Современный американский африканист и исламовед Олудамини Огуннаике, говоря о происхождении «черного ислама» (англ. Black Islam, фр. Islam Noir, порт. Islão Negro), выделяет два основных источника данного штампа родом из колониальной эпохи. Во-первых, это гегелевская философия, разделившая человечество на расы, одни из которых выше других. На вершине прогресса и развития немецкий философ ожидаемо расположил европейцев, а выходцы из Африки к югу от Сахары оказались в самом низу его иерархии и, более того, «еще не вошли в историю». Во-вторых, сыграло роль стремление колонизаторов всё классифицировать ради облегчения контроля над покоренными народами. В частности, европейских хозяев Африки интересовало, какие группы мусульманских подданных и исповедуемые ими формы ислама таят угрозы для колониального господства, а какие — нет.

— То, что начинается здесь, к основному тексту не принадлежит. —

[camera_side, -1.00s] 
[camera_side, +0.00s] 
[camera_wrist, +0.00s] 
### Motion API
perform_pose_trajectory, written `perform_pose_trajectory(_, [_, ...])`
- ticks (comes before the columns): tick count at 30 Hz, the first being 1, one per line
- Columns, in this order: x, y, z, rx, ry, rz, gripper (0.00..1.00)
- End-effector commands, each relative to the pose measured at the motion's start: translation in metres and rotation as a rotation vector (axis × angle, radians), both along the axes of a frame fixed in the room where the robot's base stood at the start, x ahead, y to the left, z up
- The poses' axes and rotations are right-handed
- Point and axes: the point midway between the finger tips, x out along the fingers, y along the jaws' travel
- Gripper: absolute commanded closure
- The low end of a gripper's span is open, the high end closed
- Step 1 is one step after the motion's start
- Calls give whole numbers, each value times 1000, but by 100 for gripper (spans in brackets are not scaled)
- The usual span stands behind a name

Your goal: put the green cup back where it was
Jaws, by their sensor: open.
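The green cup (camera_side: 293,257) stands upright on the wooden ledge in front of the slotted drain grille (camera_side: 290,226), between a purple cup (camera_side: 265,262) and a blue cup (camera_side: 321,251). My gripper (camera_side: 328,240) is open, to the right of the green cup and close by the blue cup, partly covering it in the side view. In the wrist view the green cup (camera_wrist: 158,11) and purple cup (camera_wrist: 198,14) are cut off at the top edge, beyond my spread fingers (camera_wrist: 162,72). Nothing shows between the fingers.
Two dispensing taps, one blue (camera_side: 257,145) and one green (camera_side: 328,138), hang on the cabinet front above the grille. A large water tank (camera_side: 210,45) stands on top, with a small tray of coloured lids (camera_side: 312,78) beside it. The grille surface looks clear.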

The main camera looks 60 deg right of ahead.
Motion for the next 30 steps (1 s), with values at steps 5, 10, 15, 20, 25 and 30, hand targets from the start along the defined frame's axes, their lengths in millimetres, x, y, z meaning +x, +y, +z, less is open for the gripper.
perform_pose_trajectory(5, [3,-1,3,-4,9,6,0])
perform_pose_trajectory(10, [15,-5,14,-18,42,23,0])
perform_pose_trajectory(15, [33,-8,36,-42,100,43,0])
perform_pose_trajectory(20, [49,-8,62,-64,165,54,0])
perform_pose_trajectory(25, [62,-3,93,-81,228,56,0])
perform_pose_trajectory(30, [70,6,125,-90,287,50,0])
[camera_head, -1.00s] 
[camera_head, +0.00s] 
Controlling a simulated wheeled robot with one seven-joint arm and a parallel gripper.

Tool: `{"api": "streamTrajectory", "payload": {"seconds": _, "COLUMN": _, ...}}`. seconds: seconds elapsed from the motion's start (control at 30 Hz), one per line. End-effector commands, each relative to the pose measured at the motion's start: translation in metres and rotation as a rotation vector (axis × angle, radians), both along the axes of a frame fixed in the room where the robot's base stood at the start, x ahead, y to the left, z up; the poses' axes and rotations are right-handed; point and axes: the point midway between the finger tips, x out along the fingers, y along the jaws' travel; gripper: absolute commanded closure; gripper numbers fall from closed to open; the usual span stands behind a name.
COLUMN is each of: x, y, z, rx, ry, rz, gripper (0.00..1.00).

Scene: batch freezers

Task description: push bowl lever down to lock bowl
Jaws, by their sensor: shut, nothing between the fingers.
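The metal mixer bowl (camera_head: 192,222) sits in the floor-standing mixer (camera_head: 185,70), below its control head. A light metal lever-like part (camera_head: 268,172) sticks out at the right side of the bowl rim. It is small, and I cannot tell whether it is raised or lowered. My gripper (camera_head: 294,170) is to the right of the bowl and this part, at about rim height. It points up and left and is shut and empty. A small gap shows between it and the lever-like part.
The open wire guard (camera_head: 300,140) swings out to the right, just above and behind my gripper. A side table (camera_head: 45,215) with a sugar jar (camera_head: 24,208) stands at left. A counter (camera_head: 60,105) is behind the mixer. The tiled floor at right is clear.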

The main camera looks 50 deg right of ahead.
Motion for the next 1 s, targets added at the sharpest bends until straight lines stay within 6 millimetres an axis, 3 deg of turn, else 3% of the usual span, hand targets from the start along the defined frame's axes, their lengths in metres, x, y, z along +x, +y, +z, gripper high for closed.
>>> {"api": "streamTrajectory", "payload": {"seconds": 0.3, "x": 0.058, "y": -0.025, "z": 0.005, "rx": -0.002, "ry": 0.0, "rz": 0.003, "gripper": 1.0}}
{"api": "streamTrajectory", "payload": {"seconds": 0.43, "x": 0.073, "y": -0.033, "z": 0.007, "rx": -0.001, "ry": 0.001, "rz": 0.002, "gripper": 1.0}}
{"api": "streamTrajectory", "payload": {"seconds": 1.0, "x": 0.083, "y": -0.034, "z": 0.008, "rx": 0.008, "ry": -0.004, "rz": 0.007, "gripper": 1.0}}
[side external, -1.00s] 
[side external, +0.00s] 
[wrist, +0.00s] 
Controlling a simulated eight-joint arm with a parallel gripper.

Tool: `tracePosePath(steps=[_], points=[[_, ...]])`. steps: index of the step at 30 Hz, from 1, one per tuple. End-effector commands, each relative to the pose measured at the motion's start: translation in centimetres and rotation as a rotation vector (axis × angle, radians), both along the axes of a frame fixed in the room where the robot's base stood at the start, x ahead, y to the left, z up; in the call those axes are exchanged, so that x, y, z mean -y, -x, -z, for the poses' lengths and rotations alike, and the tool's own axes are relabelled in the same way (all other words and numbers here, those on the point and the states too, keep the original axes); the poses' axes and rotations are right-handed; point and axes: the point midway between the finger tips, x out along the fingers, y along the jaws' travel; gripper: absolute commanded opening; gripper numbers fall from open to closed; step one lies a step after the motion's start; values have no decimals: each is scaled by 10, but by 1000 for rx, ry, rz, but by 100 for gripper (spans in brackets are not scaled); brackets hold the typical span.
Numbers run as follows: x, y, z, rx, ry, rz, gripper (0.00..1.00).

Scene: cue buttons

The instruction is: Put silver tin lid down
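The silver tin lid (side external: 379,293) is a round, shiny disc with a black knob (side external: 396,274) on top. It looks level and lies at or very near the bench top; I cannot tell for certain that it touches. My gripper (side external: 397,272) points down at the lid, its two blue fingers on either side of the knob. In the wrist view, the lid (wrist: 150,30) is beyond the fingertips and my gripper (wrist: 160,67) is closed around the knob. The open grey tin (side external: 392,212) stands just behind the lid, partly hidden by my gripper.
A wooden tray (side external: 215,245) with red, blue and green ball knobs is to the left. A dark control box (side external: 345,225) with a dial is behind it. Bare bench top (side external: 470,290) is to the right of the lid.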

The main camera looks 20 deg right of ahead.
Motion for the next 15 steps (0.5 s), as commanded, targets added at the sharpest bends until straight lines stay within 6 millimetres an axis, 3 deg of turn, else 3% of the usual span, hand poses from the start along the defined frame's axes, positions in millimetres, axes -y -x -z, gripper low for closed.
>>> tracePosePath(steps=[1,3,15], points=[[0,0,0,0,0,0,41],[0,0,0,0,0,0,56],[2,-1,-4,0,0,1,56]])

Так вот, колониальные администраторы и европейские исследователи выстраивали целую расовую иерархию. Они были убеждены в априорной, едва ли не биологической, предрасположенности африканцев к «примитивным» верованиям (анимизму), тогда как близкие в расовом отношении европейцам арабы представлялись более «рациональными», «прогрессивными» и более склонными к «высшим» формам религиозной жизни, сходным с христианством (к исламу). Как утверждает Рюдигер Зеземан, современный немецкий специалист по исламу в странах Африки южнее Сахары, смешение религии и расы вообще было характерно на протяжении долгого времени, мы находим его как у «ученых-администраторов» (Пол Марти, Гарольд Ингрэмс), так и у более поздних авторов, иногда имевших миссионерский бэкграунд. К последним Зеземан относит английского исламоведа Джона Спенсера Тримингэма и французского востоковеда Венсана Монтейя.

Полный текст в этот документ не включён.